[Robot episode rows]

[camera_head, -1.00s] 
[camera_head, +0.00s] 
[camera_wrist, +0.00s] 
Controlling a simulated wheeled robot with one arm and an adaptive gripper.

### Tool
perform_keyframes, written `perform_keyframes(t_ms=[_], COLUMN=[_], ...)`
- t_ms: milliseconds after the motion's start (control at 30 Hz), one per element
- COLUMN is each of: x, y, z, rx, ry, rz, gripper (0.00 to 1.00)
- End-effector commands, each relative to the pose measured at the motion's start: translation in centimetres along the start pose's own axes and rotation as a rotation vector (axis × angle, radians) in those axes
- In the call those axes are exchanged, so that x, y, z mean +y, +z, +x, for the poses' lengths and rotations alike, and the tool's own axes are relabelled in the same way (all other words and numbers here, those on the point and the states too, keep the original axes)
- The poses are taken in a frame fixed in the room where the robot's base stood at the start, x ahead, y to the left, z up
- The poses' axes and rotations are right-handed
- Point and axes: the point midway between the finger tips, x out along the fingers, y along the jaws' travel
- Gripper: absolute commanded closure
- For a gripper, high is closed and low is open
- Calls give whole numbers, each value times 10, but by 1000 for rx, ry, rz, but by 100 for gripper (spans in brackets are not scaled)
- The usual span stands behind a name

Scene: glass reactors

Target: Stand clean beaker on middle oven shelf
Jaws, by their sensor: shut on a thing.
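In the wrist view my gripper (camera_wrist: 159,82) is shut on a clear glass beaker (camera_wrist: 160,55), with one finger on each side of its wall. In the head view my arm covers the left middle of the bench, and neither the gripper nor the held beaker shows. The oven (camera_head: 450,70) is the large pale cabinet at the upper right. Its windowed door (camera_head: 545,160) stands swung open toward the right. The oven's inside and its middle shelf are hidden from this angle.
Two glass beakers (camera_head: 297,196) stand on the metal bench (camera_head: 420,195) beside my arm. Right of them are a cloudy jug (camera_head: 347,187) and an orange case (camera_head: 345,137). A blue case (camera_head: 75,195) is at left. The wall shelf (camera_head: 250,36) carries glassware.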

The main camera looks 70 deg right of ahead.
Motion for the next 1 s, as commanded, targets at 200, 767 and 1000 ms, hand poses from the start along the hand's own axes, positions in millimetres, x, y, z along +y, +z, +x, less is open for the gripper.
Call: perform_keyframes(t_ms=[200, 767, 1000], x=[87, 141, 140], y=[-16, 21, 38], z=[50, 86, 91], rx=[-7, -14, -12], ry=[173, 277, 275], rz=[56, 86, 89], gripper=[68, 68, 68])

--

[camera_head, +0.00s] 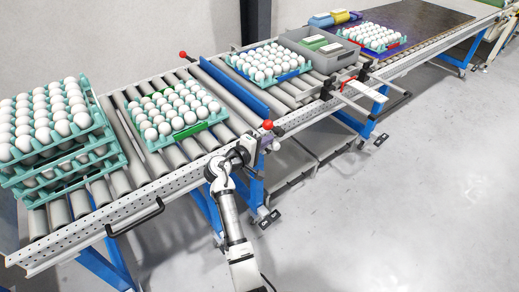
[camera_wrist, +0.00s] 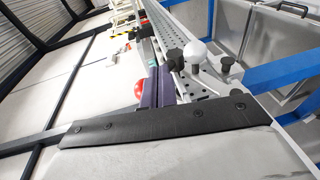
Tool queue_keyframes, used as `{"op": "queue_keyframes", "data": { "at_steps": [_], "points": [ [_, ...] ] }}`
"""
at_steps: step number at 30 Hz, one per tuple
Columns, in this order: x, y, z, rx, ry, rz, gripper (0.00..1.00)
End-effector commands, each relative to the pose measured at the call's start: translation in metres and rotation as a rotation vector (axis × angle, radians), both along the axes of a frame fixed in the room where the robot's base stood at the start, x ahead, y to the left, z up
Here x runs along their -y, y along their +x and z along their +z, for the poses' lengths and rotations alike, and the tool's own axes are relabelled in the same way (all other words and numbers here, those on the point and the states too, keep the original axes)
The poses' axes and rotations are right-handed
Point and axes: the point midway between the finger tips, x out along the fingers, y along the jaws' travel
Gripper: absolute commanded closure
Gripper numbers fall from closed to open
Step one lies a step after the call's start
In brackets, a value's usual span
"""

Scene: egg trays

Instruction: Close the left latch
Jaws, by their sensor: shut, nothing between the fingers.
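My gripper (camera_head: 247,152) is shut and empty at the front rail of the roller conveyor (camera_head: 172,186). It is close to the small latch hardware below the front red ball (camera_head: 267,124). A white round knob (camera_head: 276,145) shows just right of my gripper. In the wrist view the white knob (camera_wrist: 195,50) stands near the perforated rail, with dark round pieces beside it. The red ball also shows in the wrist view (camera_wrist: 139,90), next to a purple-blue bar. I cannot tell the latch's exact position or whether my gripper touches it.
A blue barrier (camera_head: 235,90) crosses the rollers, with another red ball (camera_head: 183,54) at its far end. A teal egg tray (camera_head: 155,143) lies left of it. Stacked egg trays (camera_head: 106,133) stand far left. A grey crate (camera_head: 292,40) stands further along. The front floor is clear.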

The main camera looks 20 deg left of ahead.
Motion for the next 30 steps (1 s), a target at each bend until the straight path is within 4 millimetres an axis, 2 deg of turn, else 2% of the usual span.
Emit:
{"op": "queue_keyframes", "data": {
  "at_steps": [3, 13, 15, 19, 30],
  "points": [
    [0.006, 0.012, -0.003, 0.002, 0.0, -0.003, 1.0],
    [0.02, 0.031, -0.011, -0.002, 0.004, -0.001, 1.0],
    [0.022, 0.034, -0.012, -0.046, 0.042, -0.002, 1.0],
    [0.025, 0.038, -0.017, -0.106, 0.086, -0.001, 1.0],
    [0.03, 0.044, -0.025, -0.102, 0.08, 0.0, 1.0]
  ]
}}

* * *

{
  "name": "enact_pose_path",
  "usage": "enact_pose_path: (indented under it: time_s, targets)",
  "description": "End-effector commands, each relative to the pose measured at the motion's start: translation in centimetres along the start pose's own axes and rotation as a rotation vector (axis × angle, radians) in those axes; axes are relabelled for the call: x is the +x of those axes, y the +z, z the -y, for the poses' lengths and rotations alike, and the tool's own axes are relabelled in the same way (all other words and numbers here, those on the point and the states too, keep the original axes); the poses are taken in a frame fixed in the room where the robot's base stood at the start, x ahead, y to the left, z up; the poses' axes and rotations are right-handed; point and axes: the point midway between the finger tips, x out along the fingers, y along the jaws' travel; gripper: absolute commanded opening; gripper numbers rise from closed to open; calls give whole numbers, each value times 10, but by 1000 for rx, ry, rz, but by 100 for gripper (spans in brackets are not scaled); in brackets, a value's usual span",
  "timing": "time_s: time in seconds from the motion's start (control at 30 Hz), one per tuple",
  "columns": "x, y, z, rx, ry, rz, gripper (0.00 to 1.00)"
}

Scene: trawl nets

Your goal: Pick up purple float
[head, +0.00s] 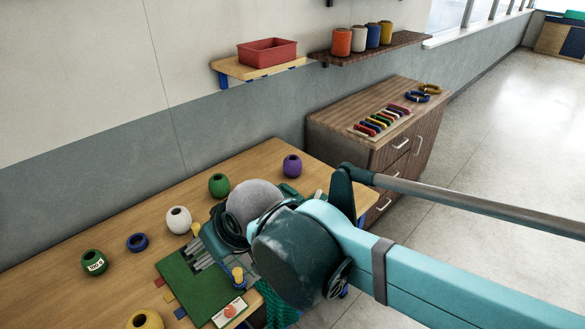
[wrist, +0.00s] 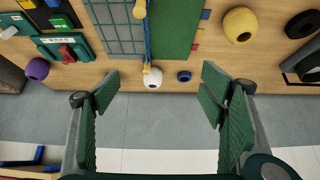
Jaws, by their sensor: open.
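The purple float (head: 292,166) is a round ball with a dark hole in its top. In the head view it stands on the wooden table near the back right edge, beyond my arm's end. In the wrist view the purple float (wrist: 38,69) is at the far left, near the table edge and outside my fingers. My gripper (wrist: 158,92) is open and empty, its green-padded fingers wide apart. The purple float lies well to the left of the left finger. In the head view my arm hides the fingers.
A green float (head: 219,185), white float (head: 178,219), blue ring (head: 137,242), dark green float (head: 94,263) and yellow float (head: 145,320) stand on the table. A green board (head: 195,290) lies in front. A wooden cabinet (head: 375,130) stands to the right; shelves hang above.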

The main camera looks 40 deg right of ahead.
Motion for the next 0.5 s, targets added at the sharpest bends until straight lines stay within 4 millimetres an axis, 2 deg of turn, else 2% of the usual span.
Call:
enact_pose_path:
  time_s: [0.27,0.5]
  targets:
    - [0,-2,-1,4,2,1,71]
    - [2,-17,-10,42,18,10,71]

Instructions for the task: In the listing above, find each line with the word "straight" and copy it.

Output below:
Motion for the next 30 steps (1 s), a target at each bend until the straight path is within 4 millimetres an axis, 2 deg of turn, else 2% of the usual span.
Motion for the next 0.5 s, targets added at the sharpest bends until straight lines stay within 4 millimetres an axis, 2 deg of turn, else 2% of the usual span.

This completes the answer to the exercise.